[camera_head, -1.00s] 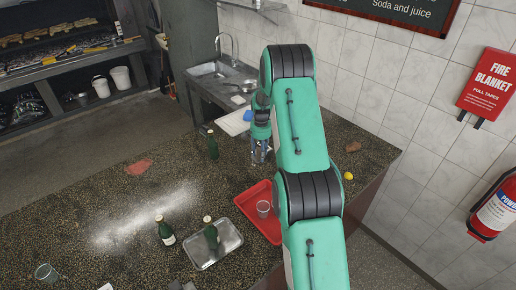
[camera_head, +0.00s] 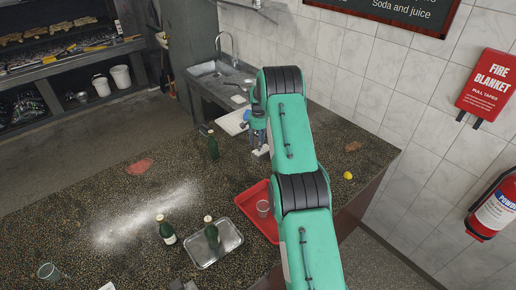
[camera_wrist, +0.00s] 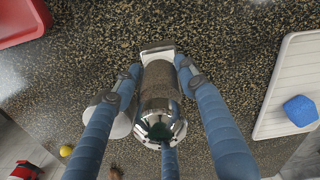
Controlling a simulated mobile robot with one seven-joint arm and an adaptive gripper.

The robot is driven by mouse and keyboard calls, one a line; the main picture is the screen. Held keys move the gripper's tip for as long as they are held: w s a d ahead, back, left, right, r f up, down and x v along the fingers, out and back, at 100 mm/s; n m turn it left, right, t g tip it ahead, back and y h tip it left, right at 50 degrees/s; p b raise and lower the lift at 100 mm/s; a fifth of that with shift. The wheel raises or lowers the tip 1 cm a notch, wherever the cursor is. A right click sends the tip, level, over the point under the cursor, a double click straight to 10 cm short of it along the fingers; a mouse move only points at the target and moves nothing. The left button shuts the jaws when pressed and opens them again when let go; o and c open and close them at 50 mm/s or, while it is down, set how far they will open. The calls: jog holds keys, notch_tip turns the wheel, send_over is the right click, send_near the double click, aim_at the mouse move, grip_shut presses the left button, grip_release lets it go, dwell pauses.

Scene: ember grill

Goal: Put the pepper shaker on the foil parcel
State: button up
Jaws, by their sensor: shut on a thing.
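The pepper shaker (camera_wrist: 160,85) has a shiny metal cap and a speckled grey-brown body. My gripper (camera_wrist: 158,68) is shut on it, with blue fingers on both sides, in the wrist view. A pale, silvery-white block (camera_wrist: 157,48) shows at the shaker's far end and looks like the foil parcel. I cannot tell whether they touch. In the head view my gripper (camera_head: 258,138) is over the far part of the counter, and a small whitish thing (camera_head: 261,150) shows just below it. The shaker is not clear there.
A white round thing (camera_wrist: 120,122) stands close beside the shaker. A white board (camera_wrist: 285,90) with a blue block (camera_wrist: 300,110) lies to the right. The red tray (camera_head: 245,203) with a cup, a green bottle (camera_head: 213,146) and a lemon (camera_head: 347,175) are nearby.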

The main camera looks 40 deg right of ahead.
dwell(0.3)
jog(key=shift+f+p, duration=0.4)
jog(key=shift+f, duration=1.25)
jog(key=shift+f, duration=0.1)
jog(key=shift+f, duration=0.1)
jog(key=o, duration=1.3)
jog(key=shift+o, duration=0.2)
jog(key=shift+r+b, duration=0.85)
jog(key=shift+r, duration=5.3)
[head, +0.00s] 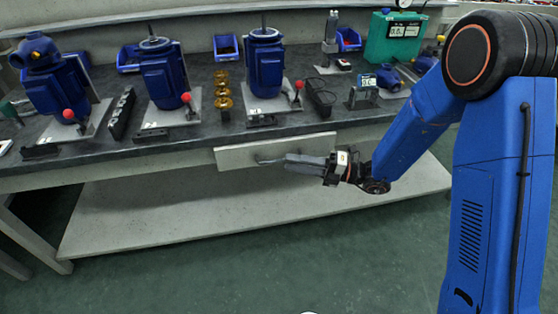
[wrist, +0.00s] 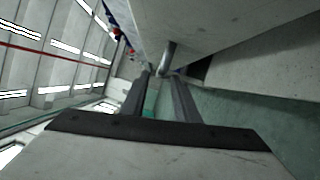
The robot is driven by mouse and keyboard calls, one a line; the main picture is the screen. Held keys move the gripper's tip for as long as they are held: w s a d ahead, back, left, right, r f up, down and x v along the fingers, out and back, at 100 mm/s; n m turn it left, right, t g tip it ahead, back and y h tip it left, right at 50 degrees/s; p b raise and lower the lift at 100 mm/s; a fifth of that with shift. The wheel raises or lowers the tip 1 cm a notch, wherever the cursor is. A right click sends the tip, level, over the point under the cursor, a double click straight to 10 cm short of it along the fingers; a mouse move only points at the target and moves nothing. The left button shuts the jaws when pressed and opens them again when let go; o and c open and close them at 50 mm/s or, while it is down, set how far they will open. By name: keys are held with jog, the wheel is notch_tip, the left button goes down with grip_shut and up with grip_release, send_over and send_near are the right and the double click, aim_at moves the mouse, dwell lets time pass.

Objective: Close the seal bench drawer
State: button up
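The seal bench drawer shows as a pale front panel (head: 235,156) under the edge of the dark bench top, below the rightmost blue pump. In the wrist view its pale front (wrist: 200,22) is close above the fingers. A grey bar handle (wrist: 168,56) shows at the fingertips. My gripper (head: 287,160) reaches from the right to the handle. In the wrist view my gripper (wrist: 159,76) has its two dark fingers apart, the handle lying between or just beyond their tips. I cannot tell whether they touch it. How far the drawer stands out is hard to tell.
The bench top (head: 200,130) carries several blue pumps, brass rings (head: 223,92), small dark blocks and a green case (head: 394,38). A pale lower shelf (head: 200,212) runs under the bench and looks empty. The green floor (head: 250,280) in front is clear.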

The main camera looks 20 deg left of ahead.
■ ■ ■ ■
EXERCISE |
Leave out the pictures and print each record exactly as it stands.

SOLUTION FOR THIS TASK |
[camera_head, -1.00s] 
[camera_head, +0.00s] 
[camera_wrist, +0.00s] 
Controlling a simulated mobile robot with one seven-joint arm and an adaptive gripper.

The robot is driven by mouse and keyboard calls, one a line; the main picture is the screen. Held keys move the gripper's tip for as long as they are held: w s a d ahead, back, left, right, r f up, down and x v along the fingers, out and back, at 100 mm/s; n m turn it left, right, t g tip it ahead, back and y h tip it left, right at 50 degrees/s; p b raise and lower the lift at 100 mm/s; a fifth of that with shift. The wheel raises or lowers the tip 1 cm a notch, wherever the cursor is. A right click sends the tip, level, over the point under the cursor, a double click straight to 10 cm short of it along the fingers; a mouse move only points at the target and moves nothing. The left button shuts the jaws when pressed and opens them again when let go; o and c open and close them at 50 mm/s or, while it is down, set how far they will open. The calls: jog holds keys, notch_tip turns the wheel, send_over is the right click, send_near the double click, aim_at the mouse move, grip_shut presses the left button, grip_release lets it go, dwell pauses.

Scene: ember grill

Goal: Put the pepper shaker on the foil parcel
State: button up
Jaws, by their sensor: shut on a thing.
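The pepper shaker (camera_wrist: 160,85) has a shiny metal cap and a speckled grey-brown body. My gripper (camera_wrist: 158,68) is shut on it, with blue fingers on both sides, in the wrist view. A pale, silvery-white block (camera_wrist: 157,48) shows at the shaker's far end and looks like the foil parcel. I cannot tell whether they touch. In the head view my gripper (camera_head: 258,138) is over the far part of the counter, and a small whitish thing (camera_head: 261,150) shows just below it. The shaker is not clear there.
A white round thing (camera_wrist: 120,122) stands close beside the shaker. A white board (camera_wrist: 285,90) with a blue block (camera_wrist: 300,110) lies to the right. The red tray (camera_head: 245,203) with a cup, a green bottle (camera_head: 213,146) and a lemon (camera_head: 347,175) are nearby.

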The main camera looks 40 deg right of ahead.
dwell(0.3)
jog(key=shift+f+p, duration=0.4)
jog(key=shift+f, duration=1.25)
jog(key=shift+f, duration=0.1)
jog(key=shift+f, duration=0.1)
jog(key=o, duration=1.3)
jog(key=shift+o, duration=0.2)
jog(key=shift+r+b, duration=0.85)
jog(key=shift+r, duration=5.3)
[head, +0.00s] 
[wrist, +0.00s] 
The robot is driven by mouse and keyboard calls, one a line; the main picture is the screen. Held keys move the gripper's tip for as long as they are held: w s a d ahead, back, left, right, r f up, down and x v along the fingers, out and back, at 100 mm/s; n m turn it left, right, t g tip it ahead, back and y h tip it left, right at 50 degrees/s; p b raise and lower the lift at 100 mm/s; a fifth of that with shift. The wheel raises or lowers the tip 1 cm a notch, wherever the cursor is. A right click sends the tip, level, over the point under the cursor, a double click straight to 10 cm short of it along the fingers; a mouse move only points at the target and moves nothing. The left button shuts the jaws when pressed and opens them again when let go; o and c open and close them at 50 mm/s or, while it is down, set how far they will open. By name: keys are held with jog, the wheel is notch_tip, the left button goes down with grip_shut and up with grip_release, send_over and send_near are the right and the double click, aim_at moves the mouse, dwell lets time pass.

Objective: Close the seal bench drawer
State: button up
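The seal bench drawer shows as a pale front panel (head: 235,156) under the edge of the dark bench top, below the rightmost blue pump. In the wrist view its pale front (wrist: 200,22) is close above the fingers. A grey bar handle (wrist: 168,56) shows at the fingertips. My gripper (head: 287,160) reaches from the right to the handle. In the wrist view my gripper (wrist: 159,76) has its two dark fingers apart, the handle lying between or just beyond their tips. I cannot tell whether they touch it. How far the drawer stands out is hard to tell.
The bench top (head: 200,130) carries several blue pumps, brass rings (head: 223,92), small dark blocks and a green case (head: 394,38). A pale lower shelf (head: 200,212) runs under the bench and looks empty. The green floor (head: 250,280) in front is clear.

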The main camera looks 20 deg left of ahead.

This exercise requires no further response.